**What you are asked to do**
Lines that contain the string "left" are to be copied; leave out all others.

>> START Data section

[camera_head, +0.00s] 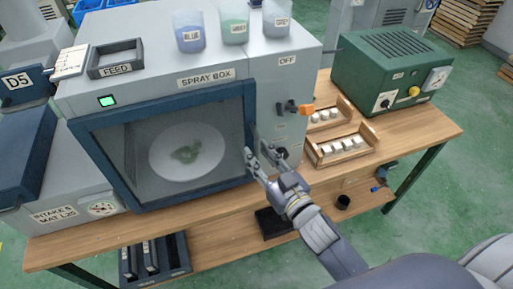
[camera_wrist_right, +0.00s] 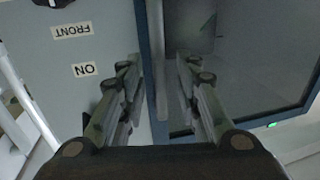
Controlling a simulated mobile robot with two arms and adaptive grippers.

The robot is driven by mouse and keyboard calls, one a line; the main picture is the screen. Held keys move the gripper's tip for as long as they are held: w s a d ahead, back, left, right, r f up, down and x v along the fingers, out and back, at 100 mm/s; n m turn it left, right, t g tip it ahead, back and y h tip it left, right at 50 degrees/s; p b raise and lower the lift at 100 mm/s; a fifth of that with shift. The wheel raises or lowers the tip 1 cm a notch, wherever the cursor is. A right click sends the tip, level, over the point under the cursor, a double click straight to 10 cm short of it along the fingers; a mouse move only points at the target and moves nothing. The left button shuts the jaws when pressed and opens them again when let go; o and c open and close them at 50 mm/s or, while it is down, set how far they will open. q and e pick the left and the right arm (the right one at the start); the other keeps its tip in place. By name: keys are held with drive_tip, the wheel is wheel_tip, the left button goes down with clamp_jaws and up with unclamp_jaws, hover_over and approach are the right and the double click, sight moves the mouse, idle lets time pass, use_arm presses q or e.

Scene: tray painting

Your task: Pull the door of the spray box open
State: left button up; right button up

>> END Data section

**Full answer**
The robot is driven by mouse and keyboard calls, one a line; the main picture is the screen. Held keys move the gripper's tip for as long as they are held: w s a d ahead, back, left, right, r f up, down and x v along the fingers, out and back, at 100 mm/s; n m turn it left, right, t g tip it ahead, back and y h tip it left, right at 50 degrees/s; p b raise and lower the lift at 100 mm/s; a fifth of that with shift. The wheel raises or lowers the tip 1 cm a notch, wherever the cursor is. A right click sends the tip, level, over the point under the cursor, a double click straight to 10 cm short of it along the fingers; a mouse move only points at the target and moves nothing. The left button shuts the jaws when pressed and opens them again when let go; o and c open and close them at 50 mm/s or, while it is down, set how far they will open. q and e pick the left and the right arm (the right one at the start); the other keeps its tip in place. By name: keys are held with drive_tip, the wheel is wheel_tip, the left button goes down with clamp_jaws and up with unclamp_jaws, hover_over and approach are the right and the double click, sight moves the mouse, idle lets time pass, use_arm presses q or e.
State: left button up; right button up

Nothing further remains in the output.